Different from the ro module, the dro module enables users to define an ambiguity set for capturing the ambiguous distribution. The ambiguity set is created by calling the ambiguity() method and then the support of random variables d and u and the uncertainty set of their expectations are specified by the suppset() and exptset(), respectively. Similar to the ro module, the affine adaptation of decision y upon random variables is defined using the adapt() method. The objective as the worst-case expectation over the ambiguity set fset is then defined by the maxinf() method, which means maximizing the infimum of the expected term.

Reference

Bertsimas, Dimitris, Melvyn Sim, and Meilin Zhang. 2019. Adaptive distributionally robust optimization. Management Science 65(2) 604-618.

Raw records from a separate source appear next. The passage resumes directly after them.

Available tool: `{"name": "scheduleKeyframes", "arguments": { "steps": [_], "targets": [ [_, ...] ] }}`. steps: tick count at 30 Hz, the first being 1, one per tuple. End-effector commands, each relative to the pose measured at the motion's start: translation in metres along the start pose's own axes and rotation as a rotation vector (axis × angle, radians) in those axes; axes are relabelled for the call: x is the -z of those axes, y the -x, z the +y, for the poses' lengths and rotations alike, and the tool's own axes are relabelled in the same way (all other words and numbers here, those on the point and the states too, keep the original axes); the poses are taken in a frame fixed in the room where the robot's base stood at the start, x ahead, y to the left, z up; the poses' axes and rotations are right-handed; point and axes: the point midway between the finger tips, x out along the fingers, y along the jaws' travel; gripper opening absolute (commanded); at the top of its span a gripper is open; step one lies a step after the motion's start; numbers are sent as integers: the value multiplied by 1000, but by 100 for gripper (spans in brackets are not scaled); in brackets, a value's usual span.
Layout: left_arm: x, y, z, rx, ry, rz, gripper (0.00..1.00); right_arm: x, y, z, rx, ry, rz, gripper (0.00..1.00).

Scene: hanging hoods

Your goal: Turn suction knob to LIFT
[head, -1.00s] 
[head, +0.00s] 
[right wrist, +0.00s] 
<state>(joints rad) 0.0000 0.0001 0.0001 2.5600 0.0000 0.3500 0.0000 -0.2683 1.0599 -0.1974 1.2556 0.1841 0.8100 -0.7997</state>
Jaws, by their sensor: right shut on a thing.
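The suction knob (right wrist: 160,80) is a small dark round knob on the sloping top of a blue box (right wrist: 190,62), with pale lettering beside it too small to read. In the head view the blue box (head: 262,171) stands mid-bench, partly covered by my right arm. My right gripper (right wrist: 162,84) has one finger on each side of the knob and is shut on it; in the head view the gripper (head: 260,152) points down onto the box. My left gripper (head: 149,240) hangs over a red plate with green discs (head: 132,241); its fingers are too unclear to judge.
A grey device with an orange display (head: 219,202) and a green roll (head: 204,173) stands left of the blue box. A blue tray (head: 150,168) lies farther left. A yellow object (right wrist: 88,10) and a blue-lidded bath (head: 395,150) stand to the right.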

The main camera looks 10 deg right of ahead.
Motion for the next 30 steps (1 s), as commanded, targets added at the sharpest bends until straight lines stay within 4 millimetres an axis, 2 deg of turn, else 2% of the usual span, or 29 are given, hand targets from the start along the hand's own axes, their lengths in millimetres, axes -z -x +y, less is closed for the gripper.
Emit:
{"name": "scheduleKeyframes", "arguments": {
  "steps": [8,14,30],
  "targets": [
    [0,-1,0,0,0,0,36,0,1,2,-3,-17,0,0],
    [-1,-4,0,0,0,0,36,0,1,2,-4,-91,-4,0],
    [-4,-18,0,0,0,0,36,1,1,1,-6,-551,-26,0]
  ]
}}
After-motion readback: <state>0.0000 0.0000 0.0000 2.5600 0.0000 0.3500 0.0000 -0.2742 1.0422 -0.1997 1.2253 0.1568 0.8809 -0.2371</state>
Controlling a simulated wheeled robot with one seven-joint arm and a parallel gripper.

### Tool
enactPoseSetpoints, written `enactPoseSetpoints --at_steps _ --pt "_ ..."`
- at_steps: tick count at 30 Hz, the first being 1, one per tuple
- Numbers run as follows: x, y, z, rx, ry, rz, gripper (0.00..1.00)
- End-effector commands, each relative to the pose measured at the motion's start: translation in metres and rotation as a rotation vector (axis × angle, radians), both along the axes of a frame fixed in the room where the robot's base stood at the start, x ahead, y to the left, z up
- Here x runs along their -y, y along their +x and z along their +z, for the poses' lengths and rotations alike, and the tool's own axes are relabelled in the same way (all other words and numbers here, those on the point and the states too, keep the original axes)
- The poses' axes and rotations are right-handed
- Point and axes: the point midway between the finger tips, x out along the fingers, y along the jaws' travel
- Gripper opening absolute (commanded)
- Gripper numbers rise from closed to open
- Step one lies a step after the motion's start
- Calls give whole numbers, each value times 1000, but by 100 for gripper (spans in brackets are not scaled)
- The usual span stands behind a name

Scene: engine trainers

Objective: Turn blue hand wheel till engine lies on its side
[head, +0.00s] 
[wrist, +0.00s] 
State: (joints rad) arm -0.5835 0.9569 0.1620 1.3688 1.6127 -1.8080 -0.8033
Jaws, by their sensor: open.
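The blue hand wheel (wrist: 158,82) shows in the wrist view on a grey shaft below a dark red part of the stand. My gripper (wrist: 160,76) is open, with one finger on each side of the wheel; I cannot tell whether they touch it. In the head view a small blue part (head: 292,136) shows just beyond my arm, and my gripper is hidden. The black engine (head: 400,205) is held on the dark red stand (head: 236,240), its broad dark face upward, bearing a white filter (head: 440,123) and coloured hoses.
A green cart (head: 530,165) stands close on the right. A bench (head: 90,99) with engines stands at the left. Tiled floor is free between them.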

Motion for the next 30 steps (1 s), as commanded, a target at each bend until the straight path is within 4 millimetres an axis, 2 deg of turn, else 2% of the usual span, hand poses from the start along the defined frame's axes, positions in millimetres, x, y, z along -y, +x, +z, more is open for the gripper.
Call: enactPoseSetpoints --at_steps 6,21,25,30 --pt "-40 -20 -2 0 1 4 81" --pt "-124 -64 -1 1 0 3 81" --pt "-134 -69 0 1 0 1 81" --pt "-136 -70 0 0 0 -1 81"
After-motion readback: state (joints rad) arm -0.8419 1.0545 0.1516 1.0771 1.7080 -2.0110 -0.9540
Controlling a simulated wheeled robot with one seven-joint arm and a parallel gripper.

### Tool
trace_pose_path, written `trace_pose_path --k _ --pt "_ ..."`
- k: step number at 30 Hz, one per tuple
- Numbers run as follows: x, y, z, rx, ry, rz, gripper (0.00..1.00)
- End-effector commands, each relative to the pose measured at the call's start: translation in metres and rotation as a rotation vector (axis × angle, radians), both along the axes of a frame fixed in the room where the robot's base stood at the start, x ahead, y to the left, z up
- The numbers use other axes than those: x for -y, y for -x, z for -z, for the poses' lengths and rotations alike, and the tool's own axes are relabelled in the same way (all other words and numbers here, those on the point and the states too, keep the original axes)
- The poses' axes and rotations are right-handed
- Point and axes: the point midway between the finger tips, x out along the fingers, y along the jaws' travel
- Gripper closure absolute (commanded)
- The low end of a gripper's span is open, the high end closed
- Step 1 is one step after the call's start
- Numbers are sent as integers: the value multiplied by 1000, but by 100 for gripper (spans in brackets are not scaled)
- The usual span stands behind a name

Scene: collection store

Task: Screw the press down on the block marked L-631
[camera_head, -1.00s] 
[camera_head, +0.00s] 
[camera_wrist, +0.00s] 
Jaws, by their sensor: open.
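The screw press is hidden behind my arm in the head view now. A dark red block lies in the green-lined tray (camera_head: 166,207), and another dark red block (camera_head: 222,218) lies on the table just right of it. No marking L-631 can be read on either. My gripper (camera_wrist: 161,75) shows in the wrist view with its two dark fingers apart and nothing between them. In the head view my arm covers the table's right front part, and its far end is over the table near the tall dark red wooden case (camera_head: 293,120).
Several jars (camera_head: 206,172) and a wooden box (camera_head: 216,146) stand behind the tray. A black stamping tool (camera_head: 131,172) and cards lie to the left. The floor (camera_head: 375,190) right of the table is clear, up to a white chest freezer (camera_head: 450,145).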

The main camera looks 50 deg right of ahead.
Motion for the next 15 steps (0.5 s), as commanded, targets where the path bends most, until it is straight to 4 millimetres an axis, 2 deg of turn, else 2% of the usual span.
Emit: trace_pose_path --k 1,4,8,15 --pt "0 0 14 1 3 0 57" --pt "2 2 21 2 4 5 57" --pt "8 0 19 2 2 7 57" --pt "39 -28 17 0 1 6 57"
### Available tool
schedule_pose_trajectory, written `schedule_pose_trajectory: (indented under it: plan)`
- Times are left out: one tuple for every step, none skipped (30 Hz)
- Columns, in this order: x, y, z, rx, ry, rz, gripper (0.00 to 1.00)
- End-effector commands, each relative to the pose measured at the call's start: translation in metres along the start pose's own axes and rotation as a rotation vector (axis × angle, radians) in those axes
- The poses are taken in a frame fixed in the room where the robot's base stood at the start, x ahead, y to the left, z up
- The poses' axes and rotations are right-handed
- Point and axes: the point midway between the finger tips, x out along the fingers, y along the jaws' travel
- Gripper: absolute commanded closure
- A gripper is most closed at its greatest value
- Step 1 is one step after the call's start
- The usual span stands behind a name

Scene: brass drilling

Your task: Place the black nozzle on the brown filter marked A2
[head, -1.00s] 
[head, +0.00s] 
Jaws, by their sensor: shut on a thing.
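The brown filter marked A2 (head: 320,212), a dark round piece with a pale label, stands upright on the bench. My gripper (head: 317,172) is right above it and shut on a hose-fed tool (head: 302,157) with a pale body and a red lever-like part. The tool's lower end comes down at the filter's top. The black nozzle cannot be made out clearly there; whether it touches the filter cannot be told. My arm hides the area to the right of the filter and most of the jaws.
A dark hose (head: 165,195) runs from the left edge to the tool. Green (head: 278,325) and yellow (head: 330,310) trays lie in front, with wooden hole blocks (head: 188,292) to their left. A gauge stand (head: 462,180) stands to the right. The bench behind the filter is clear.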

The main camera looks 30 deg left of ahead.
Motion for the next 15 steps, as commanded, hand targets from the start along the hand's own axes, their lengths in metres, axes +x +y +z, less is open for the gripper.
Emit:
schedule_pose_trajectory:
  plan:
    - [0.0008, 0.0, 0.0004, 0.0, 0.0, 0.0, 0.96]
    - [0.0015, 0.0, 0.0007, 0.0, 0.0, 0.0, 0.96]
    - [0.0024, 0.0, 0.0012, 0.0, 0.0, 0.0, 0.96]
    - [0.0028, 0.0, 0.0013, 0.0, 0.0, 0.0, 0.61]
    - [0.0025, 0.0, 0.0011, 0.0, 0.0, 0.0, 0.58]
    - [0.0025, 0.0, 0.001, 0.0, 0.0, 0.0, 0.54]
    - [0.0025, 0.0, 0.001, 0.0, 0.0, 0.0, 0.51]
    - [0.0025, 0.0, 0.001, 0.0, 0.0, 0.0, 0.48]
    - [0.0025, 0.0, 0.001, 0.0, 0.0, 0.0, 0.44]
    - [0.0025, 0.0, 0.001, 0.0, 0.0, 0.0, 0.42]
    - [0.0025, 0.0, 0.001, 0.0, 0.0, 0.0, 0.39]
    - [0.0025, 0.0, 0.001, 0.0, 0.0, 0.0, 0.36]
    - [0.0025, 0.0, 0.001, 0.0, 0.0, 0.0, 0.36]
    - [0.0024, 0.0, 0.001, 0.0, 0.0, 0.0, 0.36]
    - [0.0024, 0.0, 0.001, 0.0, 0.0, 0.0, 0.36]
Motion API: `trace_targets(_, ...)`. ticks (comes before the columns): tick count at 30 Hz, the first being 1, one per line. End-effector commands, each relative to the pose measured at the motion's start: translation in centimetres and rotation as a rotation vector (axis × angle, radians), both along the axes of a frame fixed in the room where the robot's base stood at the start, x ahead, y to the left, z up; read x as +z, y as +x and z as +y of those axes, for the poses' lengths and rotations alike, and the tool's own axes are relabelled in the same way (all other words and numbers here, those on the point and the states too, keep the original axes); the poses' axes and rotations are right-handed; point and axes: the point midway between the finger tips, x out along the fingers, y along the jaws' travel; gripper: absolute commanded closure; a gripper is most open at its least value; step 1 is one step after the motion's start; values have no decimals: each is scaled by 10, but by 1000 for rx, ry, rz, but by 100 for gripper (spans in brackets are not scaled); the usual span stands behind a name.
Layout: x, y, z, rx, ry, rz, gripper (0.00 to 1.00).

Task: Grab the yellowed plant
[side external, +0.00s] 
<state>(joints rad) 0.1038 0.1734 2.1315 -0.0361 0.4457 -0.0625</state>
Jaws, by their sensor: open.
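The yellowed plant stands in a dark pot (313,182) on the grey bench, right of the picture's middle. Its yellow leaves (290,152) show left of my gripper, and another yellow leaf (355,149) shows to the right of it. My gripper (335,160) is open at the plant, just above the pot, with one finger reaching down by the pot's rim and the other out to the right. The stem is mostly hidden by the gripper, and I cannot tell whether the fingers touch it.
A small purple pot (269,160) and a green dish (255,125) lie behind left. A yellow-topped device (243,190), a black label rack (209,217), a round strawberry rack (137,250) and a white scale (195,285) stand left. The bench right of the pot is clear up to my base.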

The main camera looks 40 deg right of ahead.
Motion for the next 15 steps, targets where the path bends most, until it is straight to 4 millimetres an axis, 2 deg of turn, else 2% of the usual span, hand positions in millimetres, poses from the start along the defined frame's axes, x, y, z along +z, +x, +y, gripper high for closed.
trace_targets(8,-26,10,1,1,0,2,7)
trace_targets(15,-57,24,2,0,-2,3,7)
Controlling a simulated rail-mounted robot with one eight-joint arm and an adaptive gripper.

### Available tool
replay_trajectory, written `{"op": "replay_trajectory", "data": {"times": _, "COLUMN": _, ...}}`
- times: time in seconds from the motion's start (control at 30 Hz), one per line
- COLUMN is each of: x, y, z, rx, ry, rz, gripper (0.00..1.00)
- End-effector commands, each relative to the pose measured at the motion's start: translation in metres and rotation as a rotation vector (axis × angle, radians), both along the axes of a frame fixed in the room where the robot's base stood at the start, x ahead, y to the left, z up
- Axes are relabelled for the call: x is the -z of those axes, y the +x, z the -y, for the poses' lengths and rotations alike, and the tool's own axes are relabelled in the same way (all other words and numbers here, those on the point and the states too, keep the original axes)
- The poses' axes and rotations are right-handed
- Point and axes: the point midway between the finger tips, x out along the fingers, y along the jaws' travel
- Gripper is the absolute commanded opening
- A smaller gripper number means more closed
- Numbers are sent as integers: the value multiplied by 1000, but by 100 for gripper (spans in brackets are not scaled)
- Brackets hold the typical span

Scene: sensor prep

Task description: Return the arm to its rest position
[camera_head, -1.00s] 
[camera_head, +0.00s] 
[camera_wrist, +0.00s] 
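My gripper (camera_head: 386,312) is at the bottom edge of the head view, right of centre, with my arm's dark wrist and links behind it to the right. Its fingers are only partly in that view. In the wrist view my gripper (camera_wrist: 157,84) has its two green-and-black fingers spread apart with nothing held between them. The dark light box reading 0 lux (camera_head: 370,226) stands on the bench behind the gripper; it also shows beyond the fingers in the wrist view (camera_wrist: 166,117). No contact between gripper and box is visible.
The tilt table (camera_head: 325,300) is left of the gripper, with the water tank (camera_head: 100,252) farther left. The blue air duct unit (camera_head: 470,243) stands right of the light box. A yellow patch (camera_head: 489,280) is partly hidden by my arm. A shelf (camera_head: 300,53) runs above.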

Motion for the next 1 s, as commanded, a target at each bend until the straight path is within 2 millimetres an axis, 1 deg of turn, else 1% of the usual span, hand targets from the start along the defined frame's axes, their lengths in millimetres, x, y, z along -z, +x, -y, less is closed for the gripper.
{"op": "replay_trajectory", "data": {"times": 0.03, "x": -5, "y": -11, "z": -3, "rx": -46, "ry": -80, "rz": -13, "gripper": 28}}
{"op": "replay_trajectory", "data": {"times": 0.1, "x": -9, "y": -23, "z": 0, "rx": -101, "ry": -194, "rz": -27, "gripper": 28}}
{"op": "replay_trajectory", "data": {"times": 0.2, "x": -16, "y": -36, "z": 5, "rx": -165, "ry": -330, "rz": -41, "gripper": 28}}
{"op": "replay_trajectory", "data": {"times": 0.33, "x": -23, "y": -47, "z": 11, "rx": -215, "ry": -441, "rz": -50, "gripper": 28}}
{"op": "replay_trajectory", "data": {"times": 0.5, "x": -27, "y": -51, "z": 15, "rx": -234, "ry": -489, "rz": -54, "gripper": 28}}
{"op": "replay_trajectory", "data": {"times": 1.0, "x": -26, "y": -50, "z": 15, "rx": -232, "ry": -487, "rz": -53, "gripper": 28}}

Chen, Zhi, Melvyn Sim, Peng Xiong. 2020. Robust stochastic optimization made easy with RSOME. Management Science 66(8) 3329–3339.

Delage, Erick, and Yinyu Ye. 2010. Distributionally robust optimization under moment uncertainty with application to data-driven problems. Operations Research 58(3) 595-612.

Wiesemann, Wolfram, Daniel Kuhn, and Melvyn Sim. 2014. Distributionally robust convex optimization. Operations Research 62(6) 1358-1376.